Em 2017, a conta financeira foi deficitária em US$ 4.880 milhões (contra um saldo negativo de US$ 16.141 milhões em 2016), sendo o segundo menor déficit da nova série histórica do BCB iniciada em 1995. A análise da sua composição revela que a maior parte do passivo externo absorvido decorreu do ingresso de IDE, de US$ 70.332 milhões. Esse valor foi 10% inferior ao registrado em 2016 em função do menor ingresso líquido de empréstimos intercompanhia, associado, provavelmente, à redução da taxa básica de juros do Brasil (Selic) e, consequentemente, do diferencial entre os juros externos e internos que estimula operações de arbitragem pelas empresas transnacionais.

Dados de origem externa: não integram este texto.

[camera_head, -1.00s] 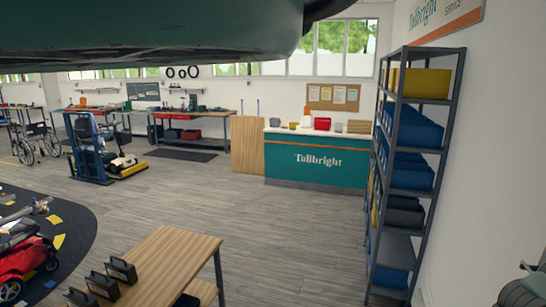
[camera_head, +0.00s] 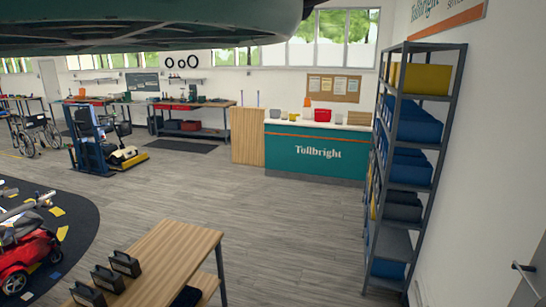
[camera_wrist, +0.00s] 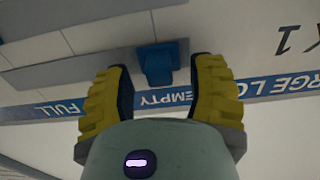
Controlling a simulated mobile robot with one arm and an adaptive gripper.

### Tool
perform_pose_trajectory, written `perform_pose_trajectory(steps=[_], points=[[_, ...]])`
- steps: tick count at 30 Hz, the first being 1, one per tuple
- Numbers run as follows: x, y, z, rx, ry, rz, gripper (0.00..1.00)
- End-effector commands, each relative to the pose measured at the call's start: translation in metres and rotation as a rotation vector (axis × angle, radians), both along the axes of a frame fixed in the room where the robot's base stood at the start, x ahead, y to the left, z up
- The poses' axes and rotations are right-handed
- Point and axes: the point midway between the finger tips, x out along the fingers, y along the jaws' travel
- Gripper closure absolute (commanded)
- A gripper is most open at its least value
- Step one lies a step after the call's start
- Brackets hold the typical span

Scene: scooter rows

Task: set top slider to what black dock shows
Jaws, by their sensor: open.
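In the wrist view my gripper (camera_wrist: 162,65) is open, with one yellow ridged finger on each side of a blue slider knob (camera_wrist: 157,62). The knob shows between the fingertips; I cannot tell whether they touch it. The knob sits on a pale panel by a grey strip (camera_wrist: 70,70), close to the word EMPTY on a blue label band (camera_wrist: 80,107). FULL stands farther left on that band. In the head view, black docks (camera_head: 107,278) stand in a row on a wooden table (camera_head: 175,250). No reading on them is legible from here.
A tall shelf rack (camera_head: 408,150) with blue and yellow bins stands at the right by the wall. A teal counter (camera_head: 318,155) is at the back. A red scooter (camera_head: 25,255) stands on a dark mat at lower left. The middle floor is clear.

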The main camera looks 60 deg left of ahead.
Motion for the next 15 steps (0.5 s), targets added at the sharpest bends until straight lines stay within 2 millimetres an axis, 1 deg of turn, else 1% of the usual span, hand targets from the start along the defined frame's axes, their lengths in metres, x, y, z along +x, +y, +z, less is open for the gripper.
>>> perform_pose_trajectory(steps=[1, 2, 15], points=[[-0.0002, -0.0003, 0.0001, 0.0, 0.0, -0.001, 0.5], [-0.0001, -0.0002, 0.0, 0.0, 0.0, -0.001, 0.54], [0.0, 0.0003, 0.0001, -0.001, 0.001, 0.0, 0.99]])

No caso dos investimentos em carteira, apesar do aumento do apetite por riscos no mercado financeiro internacional, essa redução dos juros no Brasil estimulou as aplicações de residentes no exterior e desestimulou os investimentos de não-residentes no mercado de renda fixa brasileiro; o efeito líquido foi um pequeno déficit. A menor rentabilidade de aplicações nesse mercado deve ter contribuído, igualmente, para o crescimento dos depósitos dos exportadores no exterior, contabilizados na rubrica “Créditos comerciais e adiantamentos”, principal determinante do maior superávit nos outros investimentos.

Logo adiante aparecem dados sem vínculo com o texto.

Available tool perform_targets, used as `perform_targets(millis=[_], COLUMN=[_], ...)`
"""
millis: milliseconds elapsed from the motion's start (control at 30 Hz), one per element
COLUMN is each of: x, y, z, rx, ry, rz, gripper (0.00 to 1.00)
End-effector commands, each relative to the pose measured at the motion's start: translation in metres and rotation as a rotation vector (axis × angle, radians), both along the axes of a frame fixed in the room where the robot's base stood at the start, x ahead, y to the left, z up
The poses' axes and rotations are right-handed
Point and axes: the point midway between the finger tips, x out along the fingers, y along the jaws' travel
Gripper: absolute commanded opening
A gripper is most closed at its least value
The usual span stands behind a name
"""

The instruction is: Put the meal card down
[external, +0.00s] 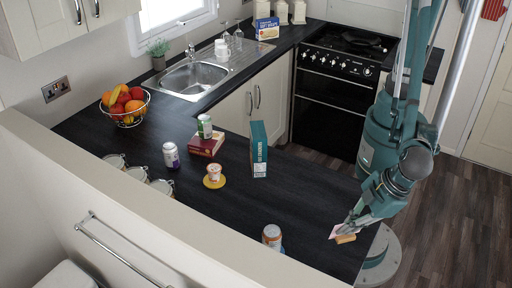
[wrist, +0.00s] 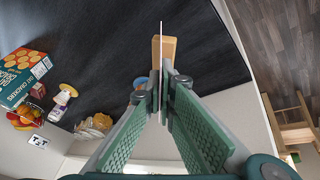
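My gripper (external: 352,223) is low over the right end of the dark counter. In the wrist view its fingers (wrist: 165,88) are closed together on the thin meal card (wrist: 161,45), seen edge-on. The card shows as a small pale pink sheet (external: 336,231) in the external view. A small wooden block (external: 346,239) is right by the card on the counter; it also shows in the wrist view (wrist: 169,47), with the card's edge lying across it. I cannot tell whether the card touches the block or sits in it.
A jar (external: 272,235) stands near the counter's front edge. Counter between the teal box and my gripper is bare.

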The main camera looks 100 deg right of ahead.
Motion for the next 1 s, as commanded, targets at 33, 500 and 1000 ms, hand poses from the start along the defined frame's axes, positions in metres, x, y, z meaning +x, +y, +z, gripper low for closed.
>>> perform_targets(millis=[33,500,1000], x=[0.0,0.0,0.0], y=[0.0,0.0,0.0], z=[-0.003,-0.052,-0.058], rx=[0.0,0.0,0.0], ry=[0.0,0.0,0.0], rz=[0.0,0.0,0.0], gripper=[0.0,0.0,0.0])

Em 2018, contudo, a combinação de bons resultados na conta de transações correntes não deve persistir, em função, sobretudo, de um fator interno: o maior ritmo de crescimento da economia brasileira (2,8% é a expectastiva segundo o relatório Focus divulgado em 19/03/2018). Neste contexto, as importações serão impulsionadas dada a sua elevada elasticidade-renda e, simultaneamente, as exportações devem perder fôlego, já que em economias de dimensão continental como a brasileira há um trade-off entre mercado interno e externo no caso de produtos manufaturados. Ademais, a super safra agrícola não deve ocorrer novamente.

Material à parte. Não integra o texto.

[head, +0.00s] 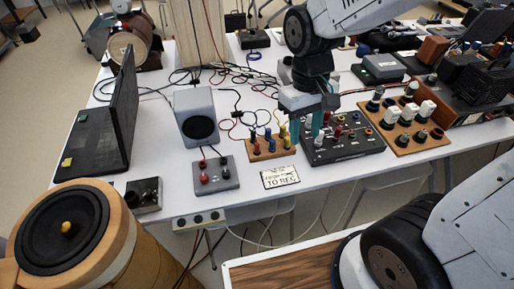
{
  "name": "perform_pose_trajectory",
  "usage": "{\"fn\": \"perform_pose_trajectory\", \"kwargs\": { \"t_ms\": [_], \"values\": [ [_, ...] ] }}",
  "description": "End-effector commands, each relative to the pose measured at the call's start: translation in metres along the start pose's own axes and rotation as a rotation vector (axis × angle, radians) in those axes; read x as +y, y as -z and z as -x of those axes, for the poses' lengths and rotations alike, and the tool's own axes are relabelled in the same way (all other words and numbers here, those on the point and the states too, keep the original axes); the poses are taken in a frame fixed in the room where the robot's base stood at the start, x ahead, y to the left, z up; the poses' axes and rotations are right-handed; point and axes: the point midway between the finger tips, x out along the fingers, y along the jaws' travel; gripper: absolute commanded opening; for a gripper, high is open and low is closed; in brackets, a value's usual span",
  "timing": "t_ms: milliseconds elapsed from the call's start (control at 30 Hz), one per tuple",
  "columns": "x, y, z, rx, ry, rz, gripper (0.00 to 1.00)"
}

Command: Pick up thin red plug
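My gripper (306,126) hangs over the table with its two teal fingertips apart and nothing visible between them. It is above the left part of a black control box (345,155) and just right of a small wooden block (279,153). The block holds several thin upright plugs, blue, yellow and red. A small red plug (271,146) shows on this block, left of my fingertips. The plugs are small here, so their exact shapes are hard to tell. The black box also carries small red knobs or plugs, partly hidden by my gripper.
A grey box (216,187) with a red and a black terminal and a small speaker (197,127) stand to the left. A label card (280,177) lies in front of the block. A wooden board with white and green plugs (405,120) is right. Cables cover the table behind.

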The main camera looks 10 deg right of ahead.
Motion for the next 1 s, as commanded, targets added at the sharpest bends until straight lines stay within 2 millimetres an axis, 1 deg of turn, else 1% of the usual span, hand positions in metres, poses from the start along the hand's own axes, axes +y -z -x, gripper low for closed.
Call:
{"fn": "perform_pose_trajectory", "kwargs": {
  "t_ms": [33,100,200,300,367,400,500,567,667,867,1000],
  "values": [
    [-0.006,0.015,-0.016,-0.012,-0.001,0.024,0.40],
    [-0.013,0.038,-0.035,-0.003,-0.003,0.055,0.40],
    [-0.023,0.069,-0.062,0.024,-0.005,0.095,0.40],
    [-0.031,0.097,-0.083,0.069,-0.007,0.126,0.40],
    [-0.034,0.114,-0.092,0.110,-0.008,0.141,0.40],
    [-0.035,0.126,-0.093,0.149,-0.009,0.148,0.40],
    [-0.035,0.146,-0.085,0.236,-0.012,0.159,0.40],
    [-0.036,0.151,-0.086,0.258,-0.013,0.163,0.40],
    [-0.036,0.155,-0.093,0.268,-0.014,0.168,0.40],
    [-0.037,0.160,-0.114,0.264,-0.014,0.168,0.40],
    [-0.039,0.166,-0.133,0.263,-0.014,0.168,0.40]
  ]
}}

Ou seja, a balança comercial e as transações correntes não repetirão os desempenhos observados no triênio 2015-2017. Essas suposições são coerentes com as projeções atuais do BCB, que apontam para um déficit de US$ 18,4 bilhões em 2018, mas que podem se revelar otimistas. No último relatório Focus, a expectativa do mercado era de um DTC de US$ 26,6 bilhões.
Já o crescimento mundial deve mostrar vigor, mas sem conseguir reverter a tendência de deterioração das TC. O FMI, em janeiro deste ano, revisou seu cenário básico apontando para uma expansão global em 2018 ligeiramente maior do que aquele esperando no final de 2017: passou de 3,7%, na projeção de em out/17, para 3,9% agora em jan/18.
A retomada do dinamismo internacional estimula tanto os fluxos de IDE para as economias emergentes, os quais também são pró-cíclicos em relação ao desempenho global, como os fluxos financeiros (investimentos em carteira e outros investimentos) mediante seu impacto positivo sobre as expectativas dos investidores globais (supondo que não ocorra nenhuma surpresa negativa seja no processo de normalização da política monetária dos Estados Unidos, seja em âmbito geopolítico). Assim, no caso da conta financeira, é coerente com esse contexto a estimativa do BCB de crescimento do seu déficit para US$ 18 bilhões associado, sobretudo, ao aumento em torno de 36% do IDE, que será estimulado, igualmente, pelo melhor desempenho da economia brasileira.